(Records of robot episodes)

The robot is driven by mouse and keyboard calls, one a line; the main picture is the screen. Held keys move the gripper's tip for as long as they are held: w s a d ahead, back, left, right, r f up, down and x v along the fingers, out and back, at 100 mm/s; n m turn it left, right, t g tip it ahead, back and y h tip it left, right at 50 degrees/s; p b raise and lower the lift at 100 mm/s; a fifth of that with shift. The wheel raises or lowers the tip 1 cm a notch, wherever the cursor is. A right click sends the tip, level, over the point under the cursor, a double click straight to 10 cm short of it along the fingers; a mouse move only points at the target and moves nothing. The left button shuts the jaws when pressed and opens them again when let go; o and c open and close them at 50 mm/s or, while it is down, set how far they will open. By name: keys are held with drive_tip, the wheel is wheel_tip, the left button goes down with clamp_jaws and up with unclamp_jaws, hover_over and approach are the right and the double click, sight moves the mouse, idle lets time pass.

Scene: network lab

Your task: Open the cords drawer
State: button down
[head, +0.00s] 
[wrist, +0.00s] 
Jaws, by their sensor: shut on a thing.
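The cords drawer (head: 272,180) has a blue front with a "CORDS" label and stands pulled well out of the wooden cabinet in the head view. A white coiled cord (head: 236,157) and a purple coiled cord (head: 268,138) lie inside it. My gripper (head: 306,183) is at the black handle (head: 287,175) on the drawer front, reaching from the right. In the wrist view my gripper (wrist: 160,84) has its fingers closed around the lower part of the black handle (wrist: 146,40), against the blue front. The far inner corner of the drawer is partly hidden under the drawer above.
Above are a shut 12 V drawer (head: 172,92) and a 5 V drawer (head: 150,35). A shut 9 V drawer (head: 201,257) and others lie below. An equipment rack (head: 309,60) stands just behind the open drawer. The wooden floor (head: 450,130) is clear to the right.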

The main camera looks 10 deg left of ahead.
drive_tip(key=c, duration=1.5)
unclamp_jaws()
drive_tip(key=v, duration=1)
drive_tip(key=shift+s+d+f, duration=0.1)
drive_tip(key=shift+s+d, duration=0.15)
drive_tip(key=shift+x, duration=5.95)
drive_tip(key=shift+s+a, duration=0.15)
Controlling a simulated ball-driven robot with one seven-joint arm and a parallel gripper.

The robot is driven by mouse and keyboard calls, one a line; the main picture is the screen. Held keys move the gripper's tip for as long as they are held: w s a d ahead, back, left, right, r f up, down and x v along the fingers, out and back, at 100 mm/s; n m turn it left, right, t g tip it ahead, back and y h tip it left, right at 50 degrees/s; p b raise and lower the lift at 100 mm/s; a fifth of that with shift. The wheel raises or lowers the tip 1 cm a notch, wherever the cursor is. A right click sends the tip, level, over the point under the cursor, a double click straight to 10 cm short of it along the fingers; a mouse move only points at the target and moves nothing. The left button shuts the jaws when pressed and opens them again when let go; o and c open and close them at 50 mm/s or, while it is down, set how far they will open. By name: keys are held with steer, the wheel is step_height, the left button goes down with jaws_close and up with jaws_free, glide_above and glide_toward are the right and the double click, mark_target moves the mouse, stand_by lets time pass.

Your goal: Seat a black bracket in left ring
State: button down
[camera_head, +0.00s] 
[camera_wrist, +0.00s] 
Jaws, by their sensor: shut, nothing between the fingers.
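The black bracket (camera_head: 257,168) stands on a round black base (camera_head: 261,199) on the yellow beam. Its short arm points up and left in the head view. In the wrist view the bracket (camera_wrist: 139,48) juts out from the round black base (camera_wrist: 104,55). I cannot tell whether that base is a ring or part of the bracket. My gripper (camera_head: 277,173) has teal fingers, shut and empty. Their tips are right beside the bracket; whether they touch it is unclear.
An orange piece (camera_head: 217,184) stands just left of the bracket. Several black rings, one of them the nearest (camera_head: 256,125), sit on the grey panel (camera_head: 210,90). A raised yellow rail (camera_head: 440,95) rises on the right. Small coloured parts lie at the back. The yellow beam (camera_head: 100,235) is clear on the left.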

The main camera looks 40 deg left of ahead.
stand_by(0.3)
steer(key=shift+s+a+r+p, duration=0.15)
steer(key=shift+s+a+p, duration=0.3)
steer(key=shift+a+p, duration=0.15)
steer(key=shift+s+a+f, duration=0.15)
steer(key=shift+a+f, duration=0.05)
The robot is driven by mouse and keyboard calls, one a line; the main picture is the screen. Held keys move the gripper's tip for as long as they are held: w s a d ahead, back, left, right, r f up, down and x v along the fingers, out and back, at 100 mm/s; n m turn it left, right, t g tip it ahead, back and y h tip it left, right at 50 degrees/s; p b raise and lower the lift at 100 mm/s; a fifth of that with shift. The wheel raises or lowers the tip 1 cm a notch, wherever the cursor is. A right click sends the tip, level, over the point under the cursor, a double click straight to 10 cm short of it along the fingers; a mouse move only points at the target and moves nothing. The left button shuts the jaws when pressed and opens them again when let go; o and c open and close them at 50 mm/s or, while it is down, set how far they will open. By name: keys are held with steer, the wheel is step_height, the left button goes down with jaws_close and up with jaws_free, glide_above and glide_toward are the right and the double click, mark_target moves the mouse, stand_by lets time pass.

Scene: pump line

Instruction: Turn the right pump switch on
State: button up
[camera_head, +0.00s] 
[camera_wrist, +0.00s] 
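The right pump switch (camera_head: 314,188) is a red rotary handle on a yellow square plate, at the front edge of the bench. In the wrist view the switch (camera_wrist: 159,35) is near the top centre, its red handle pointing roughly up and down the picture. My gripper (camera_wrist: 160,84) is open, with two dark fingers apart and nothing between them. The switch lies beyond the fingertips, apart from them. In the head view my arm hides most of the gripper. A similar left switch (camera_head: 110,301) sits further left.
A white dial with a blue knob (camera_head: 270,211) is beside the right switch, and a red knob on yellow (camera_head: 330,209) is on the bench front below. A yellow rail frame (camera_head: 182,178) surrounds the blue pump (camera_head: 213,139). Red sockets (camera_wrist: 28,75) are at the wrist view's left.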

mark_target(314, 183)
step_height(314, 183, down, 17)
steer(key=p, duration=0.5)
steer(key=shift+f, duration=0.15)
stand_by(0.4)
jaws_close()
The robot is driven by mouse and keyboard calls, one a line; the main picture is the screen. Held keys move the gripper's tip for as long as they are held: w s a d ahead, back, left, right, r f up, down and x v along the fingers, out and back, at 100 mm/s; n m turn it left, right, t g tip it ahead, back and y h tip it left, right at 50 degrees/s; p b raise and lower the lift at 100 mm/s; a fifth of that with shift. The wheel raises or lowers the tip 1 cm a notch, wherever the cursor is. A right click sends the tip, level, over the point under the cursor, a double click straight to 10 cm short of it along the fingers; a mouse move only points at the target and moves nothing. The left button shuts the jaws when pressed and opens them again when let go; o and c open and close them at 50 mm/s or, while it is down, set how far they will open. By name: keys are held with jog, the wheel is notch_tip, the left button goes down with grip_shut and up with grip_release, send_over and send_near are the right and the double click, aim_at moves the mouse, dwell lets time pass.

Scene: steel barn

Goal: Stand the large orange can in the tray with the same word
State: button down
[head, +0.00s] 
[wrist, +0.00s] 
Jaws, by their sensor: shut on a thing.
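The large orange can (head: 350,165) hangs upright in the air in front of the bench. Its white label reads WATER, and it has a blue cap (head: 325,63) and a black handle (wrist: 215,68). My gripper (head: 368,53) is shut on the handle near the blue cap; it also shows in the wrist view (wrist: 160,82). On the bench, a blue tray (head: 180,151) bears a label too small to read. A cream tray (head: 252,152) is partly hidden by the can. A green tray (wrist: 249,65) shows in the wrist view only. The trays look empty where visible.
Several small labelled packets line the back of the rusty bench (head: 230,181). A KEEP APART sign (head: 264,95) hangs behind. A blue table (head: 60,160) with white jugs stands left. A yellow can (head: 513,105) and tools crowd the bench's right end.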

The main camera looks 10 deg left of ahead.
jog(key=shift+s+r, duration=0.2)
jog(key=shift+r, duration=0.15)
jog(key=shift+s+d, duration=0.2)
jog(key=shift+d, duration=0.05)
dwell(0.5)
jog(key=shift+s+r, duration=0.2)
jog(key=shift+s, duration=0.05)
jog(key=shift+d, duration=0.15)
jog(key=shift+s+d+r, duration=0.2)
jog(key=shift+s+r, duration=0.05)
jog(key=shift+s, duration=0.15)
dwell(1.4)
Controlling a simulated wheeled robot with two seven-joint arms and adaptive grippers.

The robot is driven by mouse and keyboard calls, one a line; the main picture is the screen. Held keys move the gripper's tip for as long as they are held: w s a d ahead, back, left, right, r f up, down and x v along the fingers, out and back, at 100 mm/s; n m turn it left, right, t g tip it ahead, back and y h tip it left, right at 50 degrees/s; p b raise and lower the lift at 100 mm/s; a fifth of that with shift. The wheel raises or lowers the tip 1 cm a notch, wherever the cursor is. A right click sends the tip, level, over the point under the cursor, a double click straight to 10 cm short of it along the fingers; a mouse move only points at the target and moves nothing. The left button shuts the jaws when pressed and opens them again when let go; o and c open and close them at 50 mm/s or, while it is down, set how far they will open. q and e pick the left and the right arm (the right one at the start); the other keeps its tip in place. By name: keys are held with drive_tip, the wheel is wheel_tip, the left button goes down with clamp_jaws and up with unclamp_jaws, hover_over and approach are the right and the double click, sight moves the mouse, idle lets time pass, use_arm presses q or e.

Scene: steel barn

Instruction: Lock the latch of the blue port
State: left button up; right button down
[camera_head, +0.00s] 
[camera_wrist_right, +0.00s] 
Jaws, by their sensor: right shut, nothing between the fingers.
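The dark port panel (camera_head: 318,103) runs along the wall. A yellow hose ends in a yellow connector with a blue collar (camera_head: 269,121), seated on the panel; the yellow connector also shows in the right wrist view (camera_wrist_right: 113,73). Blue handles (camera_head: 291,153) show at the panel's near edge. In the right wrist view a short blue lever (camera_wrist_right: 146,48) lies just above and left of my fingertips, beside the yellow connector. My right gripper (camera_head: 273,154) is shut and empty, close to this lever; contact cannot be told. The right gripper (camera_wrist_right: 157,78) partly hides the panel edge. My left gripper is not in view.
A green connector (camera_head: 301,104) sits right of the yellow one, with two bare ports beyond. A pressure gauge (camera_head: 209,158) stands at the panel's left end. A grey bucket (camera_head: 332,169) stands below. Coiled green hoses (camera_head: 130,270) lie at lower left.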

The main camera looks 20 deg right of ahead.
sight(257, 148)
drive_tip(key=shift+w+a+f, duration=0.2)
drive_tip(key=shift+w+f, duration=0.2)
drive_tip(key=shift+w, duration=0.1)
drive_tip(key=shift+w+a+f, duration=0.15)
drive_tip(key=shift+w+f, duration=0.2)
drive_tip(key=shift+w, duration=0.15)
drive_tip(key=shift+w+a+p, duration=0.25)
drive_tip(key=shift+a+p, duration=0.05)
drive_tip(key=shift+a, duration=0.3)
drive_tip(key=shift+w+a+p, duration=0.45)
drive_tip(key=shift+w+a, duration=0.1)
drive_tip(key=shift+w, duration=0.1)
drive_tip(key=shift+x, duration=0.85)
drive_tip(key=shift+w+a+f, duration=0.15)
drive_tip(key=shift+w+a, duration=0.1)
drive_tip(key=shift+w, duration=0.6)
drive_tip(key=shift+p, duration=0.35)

→ EXERCISE AIM
Work out how many lines in the entries hold the string "joint". Your answer should consist solely of that number.

→ ANSWER TO THE PROBLEM
2